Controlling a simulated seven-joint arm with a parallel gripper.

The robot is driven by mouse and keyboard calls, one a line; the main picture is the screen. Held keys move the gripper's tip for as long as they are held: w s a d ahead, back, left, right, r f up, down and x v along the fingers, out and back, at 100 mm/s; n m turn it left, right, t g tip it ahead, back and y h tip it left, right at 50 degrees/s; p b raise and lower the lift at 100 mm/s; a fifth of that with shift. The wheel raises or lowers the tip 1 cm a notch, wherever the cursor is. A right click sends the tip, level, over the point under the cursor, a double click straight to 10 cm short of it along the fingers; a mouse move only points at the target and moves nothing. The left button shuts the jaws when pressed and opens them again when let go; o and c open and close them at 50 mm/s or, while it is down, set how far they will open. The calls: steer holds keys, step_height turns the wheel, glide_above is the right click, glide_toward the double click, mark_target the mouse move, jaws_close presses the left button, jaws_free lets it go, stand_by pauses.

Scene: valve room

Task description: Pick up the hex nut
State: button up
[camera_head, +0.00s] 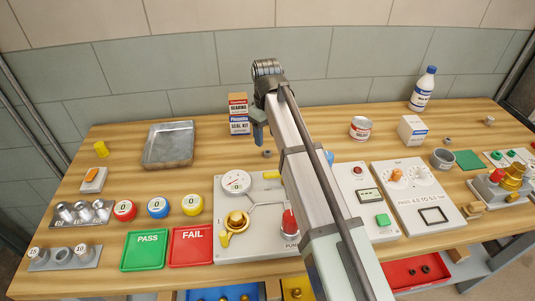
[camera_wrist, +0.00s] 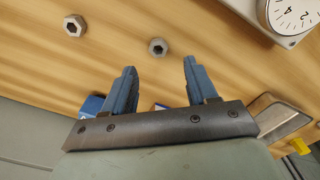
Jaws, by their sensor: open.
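Two grey hex nuts lie on the wooden table in the wrist view. One hex nut (camera_wrist: 158,47) is just beyond my gripper's fingertips, roughly in line with the gap between them. The other nut (camera_wrist: 75,25) is farther to the left. In the head view one small grey nut (camera_head: 267,153) shows on the table close to my gripper (camera_head: 258,136); my arm likely hides the other. My gripper (camera_wrist: 160,64) has two blue fingers, spread apart with nothing between them. It appears to be above the table, but its exact height is hard to tell.
A metal tray (camera_head: 168,145) is to the left, and a gauge panel (camera_head: 262,240) is in front. A can (camera_head: 360,128) and white box (camera_head: 412,129) stand right of my arm. Bare wood surrounds the nuts.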

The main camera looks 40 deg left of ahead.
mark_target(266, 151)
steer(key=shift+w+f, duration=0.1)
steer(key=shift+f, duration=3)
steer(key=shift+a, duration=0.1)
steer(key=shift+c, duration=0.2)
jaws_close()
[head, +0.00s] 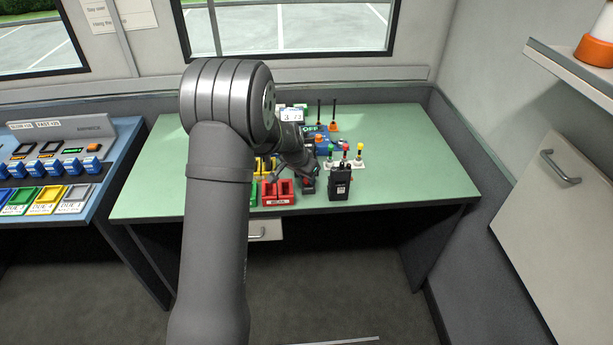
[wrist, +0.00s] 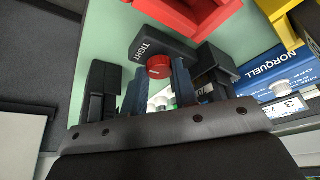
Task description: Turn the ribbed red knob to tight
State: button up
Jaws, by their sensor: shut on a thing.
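The red knob (wrist: 159,66) sits on a dark block (wrist: 178,46) marked TIGHT in the wrist view. Its ribs are too small to make out, and a small mark shows on its face. My gripper (wrist: 160,80) is shut on the knob, with one finger on each side of it. In the head view my gripper (head: 309,168) is over the green table, and the dark block (head: 308,187) shows just below it. My fingers and wrist hide most of the knob there. I cannot tell how far the knob is turned.
A red bin (head: 278,194) is close to the block on its left. A blue NORQUELL unit (wrist: 258,66) is nearby. The green table's (head: 425,165) right side is clear.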

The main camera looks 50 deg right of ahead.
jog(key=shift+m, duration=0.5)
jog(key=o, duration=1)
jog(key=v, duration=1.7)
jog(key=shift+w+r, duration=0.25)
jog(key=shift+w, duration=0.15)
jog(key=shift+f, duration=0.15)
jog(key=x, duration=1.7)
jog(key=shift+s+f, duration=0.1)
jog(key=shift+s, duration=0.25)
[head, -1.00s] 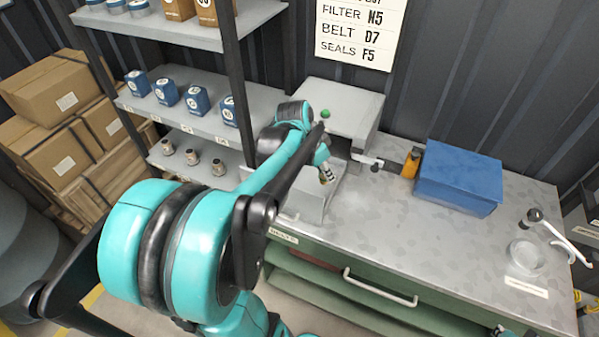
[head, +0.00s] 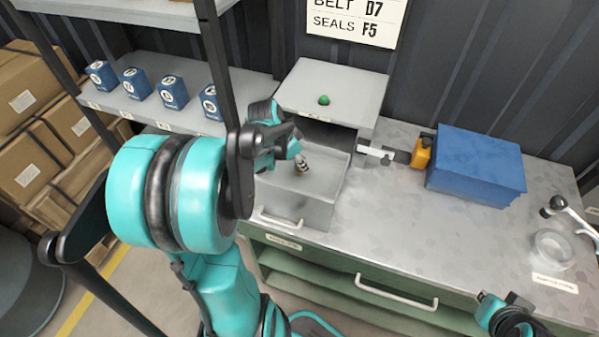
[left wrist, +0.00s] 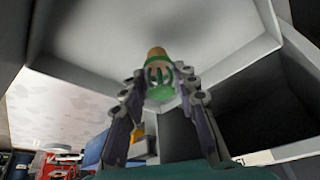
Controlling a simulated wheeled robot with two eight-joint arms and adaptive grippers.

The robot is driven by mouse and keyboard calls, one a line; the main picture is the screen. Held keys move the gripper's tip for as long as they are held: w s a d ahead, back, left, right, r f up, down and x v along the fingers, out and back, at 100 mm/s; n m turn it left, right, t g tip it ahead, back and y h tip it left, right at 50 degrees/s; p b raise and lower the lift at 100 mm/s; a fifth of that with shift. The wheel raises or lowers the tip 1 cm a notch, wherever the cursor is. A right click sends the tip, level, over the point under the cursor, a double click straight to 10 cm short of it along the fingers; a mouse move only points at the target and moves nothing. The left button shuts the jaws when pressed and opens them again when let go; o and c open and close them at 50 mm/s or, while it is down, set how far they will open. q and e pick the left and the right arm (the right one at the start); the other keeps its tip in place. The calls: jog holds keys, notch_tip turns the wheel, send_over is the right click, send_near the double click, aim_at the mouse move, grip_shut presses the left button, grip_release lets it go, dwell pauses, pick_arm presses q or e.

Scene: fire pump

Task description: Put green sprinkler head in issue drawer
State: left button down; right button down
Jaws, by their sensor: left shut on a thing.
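The grey issue drawer (head: 325,208) is pulled out from under a grey metal box (head: 345,90). My left gripper (head: 302,165) points down over the drawer, shut on the green sprinkler head. In the left wrist view the fingers (left wrist: 162,95) close around its green part (left wrist: 160,91); its brass-coloured end (left wrist: 157,56) points away from the gripper toward a grey surface with raised walls. Whether it touches the drawer floor I cannot tell. My right gripper (head: 505,310) is partly in view at the lower right; its finger opening is unclear.
A green knob (head: 323,100) sits on the box top. A yellow object (head: 422,152) and a blue box (head: 475,165) stand to its right on the bench (head: 420,235). A round clear dish (head: 553,248) is at the far right. Shelves with blue boxes (head: 172,92) are at left.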

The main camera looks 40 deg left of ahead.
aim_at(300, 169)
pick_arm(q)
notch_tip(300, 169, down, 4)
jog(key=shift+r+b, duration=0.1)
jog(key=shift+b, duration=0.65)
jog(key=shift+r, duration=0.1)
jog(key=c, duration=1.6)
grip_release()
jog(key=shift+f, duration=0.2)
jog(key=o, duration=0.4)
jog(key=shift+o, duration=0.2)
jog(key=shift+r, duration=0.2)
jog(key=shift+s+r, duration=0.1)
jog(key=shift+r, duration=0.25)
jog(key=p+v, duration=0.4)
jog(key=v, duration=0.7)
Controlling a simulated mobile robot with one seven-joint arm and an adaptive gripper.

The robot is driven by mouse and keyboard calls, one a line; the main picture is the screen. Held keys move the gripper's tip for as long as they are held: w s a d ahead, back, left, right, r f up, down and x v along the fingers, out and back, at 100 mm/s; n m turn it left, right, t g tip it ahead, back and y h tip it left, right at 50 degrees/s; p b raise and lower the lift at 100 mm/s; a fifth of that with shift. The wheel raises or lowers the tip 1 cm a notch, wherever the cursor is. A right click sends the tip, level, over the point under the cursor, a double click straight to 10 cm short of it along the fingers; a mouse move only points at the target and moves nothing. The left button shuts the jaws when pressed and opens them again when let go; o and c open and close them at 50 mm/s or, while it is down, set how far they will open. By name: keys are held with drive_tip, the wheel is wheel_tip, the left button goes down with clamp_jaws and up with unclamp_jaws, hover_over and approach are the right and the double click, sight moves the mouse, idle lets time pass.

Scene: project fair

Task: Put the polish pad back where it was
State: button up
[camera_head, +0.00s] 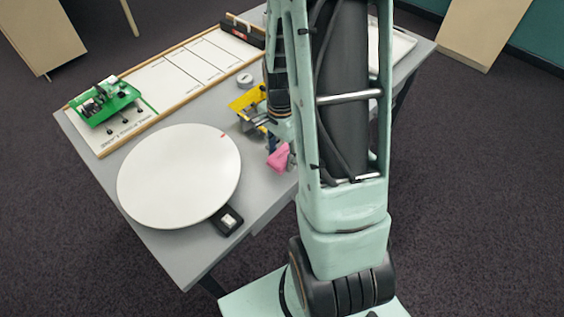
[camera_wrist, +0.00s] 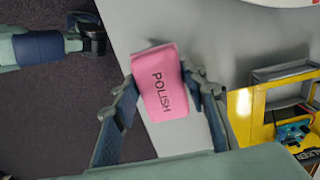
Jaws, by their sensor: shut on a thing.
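The pink polish pad (camera_wrist: 160,92), printed POLISH, is between the two fingers of my gripper (camera_wrist: 160,78) in the wrist view. The fingers are shut on its sides. The grey table top shows behind it, and I cannot tell how high it is held. In the head view the pad (camera_head: 279,157) is near the front right of the table, partly covered by my gripper (camera_head: 275,143). A yellow holder (camera_head: 248,101) stands just behind it, partly hidden by my arm. The holder is at the right in the wrist view (camera_wrist: 240,112), with dark and blue items in it.
A large white round plate (camera_head: 178,178) with a black control box (camera_head: 228,219) fills the table's front left. A wood-edged white board (camera_head: 172,84) runs along the back, with a green tray (camera_head: 104,103) on its left end. A small round object (camera_head: 244,80) lies behind the holder.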

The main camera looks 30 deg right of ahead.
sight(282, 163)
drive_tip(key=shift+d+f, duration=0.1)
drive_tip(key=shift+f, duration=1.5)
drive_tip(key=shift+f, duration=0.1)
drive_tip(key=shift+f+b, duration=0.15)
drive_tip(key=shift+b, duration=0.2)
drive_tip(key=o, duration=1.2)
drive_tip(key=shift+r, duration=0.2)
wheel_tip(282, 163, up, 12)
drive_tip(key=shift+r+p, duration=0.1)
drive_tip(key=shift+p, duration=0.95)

--

* _Direction_:
Repeat word for word the stretch of lines from the one with "presses q or e." down to the one with "State: left button down; right button down", both included.

* _Answer to this exercise_:
The robot is driven by mouse and keyboard calls, one a line; the main picture is the screen. Held keys move the gripper's tip for as long as they are held: w s a d ahead, back, left, right, r f up, down and x v along the fingers, out and back, at 100 mm/s; n m turn it left, right, t g tip it ahead, back and y h tip it left, right at 50 degrees/s; p b raise and lower the lift at 100 mm/s; a fifth of that with shift. The wheel raises or lowers the tip 1 cm a notch, wherever the cursor is. A right click sends the tip, level, over the point under the cursor, a double click straight to 10 cm short of it along the fingers; a mouse move only points at the target and moves nothing. The left button shuts the jaws when pressed and opens them again when let go; o and c open and close them at 50 mm/s or, while it is down, set how far they will open. q and e pick the left and the right arm (the right one at the start); the other keeps its tip in place. The calls: jog holds keys, notch_tip turns the wheel, send_over is the right click, send_near the double click, aim_at the mouse move, grip_shut presses the left button, grip_release lets it go, dwell pauses, pick_arm presses q or e.

Scene: fire pump

Task description: Put green sprinkler head in issue drawer
State: left button down; right button down

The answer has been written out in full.